CHANGELOG

2024-06-28

  • Dolma v1.7 is now available! We will deprecate the Dolma v1.6 index (v4_dolma-v1_6_llama) on July 7.

2024-06-12

  • The count query now has two optional fields, max_clause_freq and max_diff_tokens, both are for customizing CNF queries.

  • The ntd and infgram_ntd queries now has an optional field, max_support, which is to customize the accuracy of result.

  • The search_docs query now has four optional fields. max_clause_freq and max_diff_tokens which are similar to those in count queries. max_disp_len which controls how many tokens to return per document. maxnum is now optional with a default value of 1.

2024-06-06

  • The input field corpus is renamed to index. Support for corpus will be discontinued sometime in the future. Please update your scripts accordingly.

  • count, ntd, and infgram_ntd queries now returns an extra field approx.
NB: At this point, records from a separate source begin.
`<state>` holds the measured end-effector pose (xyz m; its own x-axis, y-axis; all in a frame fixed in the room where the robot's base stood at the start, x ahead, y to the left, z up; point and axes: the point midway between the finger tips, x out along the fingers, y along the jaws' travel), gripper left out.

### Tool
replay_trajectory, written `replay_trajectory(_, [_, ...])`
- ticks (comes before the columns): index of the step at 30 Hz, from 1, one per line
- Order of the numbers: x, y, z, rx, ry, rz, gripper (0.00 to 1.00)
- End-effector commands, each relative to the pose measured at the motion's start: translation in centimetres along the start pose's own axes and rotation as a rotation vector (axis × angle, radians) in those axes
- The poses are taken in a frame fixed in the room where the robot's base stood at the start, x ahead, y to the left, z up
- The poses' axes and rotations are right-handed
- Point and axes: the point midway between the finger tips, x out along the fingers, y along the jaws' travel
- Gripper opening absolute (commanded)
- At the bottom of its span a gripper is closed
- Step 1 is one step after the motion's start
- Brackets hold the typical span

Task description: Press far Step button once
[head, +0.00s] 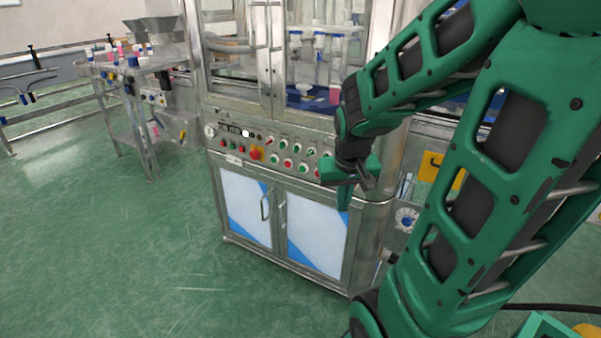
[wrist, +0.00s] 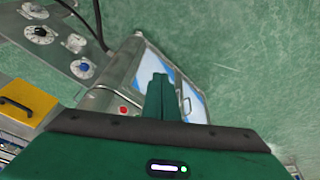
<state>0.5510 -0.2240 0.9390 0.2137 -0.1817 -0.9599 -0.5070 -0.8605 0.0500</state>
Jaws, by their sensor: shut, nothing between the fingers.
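The control panel (head: 262,146) runs across the front of the steel machine, with rows of red and green buttons. Their labels are too small to read, so I cannot tell which one is the far Step button. My gripper (head: 343,203) is in front of the panel's right end, pointing down, and hides part of it. In the wrist view my gripper (wrist: 160,77) shows its fingers together, with nothing between them. One red button (wrist: 123,110) shows just left of the fingers there. I see no contact with any button.
Cabinet doors (head: 245,208) lie below the panel and glass doors (head: 238,65) above it. A yellow plate with a black handle (wrist: 22,101) and round dials (wrist: 83,68) are to the right of the panel. Green floor (head: 110,250) is clear at left.

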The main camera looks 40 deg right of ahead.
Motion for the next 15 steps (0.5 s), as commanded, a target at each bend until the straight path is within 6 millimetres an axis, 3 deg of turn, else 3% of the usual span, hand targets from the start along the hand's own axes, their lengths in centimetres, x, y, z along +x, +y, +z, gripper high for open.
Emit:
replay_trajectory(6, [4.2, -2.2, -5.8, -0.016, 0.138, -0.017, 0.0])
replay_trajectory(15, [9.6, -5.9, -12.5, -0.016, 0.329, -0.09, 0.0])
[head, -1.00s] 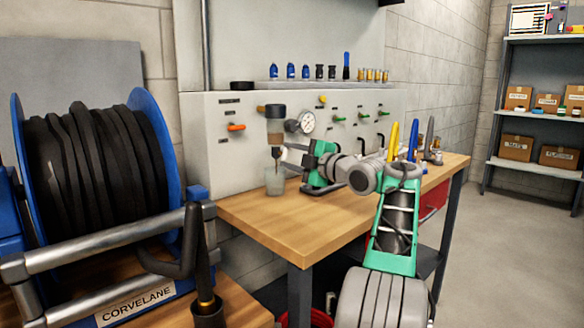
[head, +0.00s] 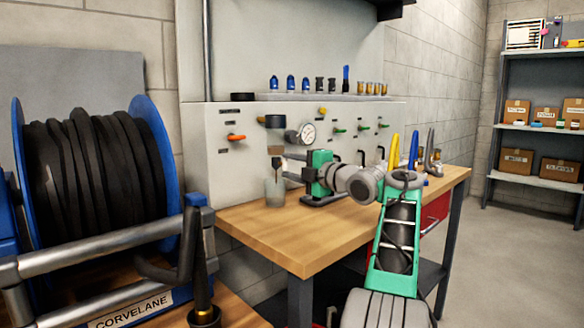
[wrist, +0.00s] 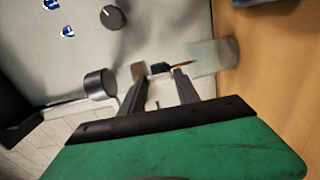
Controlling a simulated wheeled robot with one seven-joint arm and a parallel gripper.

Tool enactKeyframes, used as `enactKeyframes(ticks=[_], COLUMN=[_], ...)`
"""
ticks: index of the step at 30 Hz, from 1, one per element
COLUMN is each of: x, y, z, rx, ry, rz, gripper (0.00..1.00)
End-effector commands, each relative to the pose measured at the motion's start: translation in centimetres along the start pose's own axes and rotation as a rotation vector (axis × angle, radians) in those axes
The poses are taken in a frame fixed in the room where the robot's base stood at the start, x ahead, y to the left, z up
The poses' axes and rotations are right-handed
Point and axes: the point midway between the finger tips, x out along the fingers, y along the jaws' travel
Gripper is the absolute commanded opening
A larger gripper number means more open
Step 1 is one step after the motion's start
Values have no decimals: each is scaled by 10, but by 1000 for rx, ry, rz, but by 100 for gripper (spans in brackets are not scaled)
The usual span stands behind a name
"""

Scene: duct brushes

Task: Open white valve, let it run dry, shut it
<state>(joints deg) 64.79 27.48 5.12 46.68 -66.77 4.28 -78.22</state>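A filter bowl with a dark cap (head: 275,121) hangs on the panel; only its lower part (head: 276,151) looks brown. In the wrist view its brown bottom (wrist: 138,70) adjoins a small dark fitting (wrist: 160,68). A thin brown streak runs from this fitting toward a clear jar (head: 274,192) on the bench, also in the wrist view (wrist: 212,57). My gripper (head: 290,166) is at the bowl's right. In the wrist view its fingers (wrist: 160,82) are apart, with the fitting just beyond their tips. I cannot make out a white handle.
A pressure gauge (head: 306,133) and an orange lever (head: 235,138) are on the panel beside the bowl. Small bottles stand on the ledge above. The hose reel (head: 90,180) fills the left. The front of the wooden bench (head: 300,245) is clear.

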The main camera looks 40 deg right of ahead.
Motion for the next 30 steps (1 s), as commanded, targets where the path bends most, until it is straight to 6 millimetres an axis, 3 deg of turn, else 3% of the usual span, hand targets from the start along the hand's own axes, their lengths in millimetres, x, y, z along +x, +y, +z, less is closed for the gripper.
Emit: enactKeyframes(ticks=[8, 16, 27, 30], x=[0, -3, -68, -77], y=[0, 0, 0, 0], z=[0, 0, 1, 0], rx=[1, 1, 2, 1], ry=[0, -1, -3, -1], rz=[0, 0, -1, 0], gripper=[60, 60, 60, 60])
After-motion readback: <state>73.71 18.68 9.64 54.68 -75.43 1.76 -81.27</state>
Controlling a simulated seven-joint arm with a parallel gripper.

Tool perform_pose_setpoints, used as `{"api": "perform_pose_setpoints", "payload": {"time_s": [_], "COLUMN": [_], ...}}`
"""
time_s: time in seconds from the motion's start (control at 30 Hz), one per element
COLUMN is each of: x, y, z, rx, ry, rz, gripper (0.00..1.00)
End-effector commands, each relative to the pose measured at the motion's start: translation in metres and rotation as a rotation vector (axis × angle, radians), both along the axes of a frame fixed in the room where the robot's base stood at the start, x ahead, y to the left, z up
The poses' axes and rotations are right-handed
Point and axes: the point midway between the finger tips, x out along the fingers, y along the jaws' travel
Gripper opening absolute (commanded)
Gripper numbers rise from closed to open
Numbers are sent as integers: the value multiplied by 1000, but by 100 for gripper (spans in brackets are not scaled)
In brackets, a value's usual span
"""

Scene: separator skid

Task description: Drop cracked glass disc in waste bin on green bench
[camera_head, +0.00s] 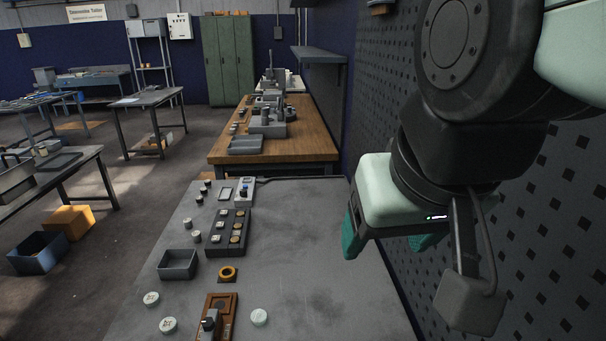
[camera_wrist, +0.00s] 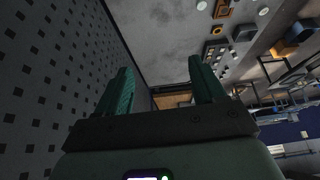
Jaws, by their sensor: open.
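Pale round discs lie on the near grey bench (camera_head: 310,270). Two at the front left, a rear disc (camera_head: 151,298) and a front disc (camera_head: 168,324), carry dark marks; a plainer disc (camera_head: 259,316) lies to their right. I cannot tell which one is the cracked glass disc. An open grey box (camera_head: 178,264) stands behind the marked discs; whether it is the waste bin is unclear. No bench here looks clearly green. My gripper (camera_head: 388,240) is open and empty, raised at the bench's right side by the pegboard. Its teal fingers also show apart in the wrist view (camera_wrist: 161,75).
The perforated wall (camera_head: 540,220) is close on the right. A wooden bench (camera_head: 310,145) stands beyond.

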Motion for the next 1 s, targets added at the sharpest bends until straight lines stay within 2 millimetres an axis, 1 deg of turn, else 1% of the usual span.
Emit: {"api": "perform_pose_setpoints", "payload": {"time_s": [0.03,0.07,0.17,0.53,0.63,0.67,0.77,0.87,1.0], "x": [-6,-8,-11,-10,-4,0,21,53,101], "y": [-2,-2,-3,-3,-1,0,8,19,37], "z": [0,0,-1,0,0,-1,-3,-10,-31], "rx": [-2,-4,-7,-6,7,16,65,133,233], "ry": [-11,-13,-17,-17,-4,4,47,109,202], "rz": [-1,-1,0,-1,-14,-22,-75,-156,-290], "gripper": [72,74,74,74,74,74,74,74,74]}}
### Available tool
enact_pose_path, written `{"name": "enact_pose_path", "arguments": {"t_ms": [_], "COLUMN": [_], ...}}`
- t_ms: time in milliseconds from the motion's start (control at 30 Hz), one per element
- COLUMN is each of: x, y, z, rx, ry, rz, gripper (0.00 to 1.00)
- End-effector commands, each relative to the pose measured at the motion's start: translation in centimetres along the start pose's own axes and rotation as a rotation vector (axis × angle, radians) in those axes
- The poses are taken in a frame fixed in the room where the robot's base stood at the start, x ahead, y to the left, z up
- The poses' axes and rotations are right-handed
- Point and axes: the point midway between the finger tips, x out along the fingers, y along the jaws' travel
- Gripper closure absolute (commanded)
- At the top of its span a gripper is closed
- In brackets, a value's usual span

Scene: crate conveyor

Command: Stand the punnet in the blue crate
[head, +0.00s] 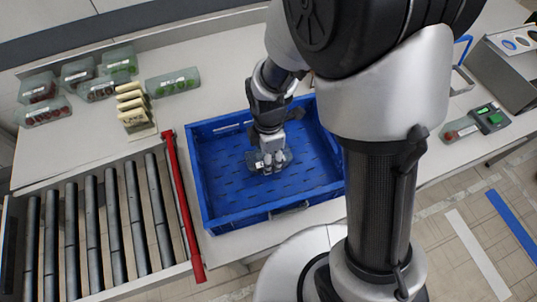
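The blue crate (205,205) stands on the counter in the middle of the head view, open at the top, with a slotted floor. My gripper (269,163) points down inside the crate's outline, near the middle. A small clear punnet (286,155) with a white label shows at the fingertips, mostly covered by the gripper. It looks level. I cannot tell whether it rests on the crate floor or hangs just above it, nor whether the fingers are shut on it. My arm hides the crate's right side.
A red bar (182,205) separates the crate from the roller conveyor (110,215).

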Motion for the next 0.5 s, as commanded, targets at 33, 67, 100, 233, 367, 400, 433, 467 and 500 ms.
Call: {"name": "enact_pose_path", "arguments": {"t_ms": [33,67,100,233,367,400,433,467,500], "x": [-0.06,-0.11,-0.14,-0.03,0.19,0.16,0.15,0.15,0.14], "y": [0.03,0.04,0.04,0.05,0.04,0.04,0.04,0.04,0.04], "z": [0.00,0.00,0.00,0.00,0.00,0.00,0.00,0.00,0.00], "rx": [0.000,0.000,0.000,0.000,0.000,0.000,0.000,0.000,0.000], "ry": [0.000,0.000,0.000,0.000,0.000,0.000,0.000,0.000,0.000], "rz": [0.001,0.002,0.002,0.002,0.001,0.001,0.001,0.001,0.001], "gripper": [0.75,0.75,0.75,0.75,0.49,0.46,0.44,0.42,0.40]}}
  • infgram_prob and infgram_ntd queries now returns an extra field suffix_len.

  • For search_docs queries, each returned document now contains an extra field token_ids.

2024-05-08

  • The count query now supports CNF inputs, similar to search_docs.

2024-04-15

  • We’re lifting the restriction on concurrent requests and sleeping between requests. Now it should be OK to issue concurrent requests. Though our server is serving a lot of requests and you may experience longer latency.

2024-03-02

  • The API now supports inputting a list of token IDs in place of a string as the query. Check out the query_ids field.

2024-02-23

  • The output field tokenized is deprecated and replaced by token_ids and tokens in all query types (except in search_docs, where the new fields are token_idsss and tokensss). The tokenized field will be removed on 2024-03-01.

  • For ntd and infgram_ntd queries, there is now a new output field prompt_cnt, and the output field ntd is deprecated and replaced by result_by_token_id. The ntd field will be removed on 2024-03-01.

  • For search_docs queries, the output field docs is deprecated and replaced by documents, which contains additional metadata of the retrieved documents. The docs field will be removed on 2024-03-01.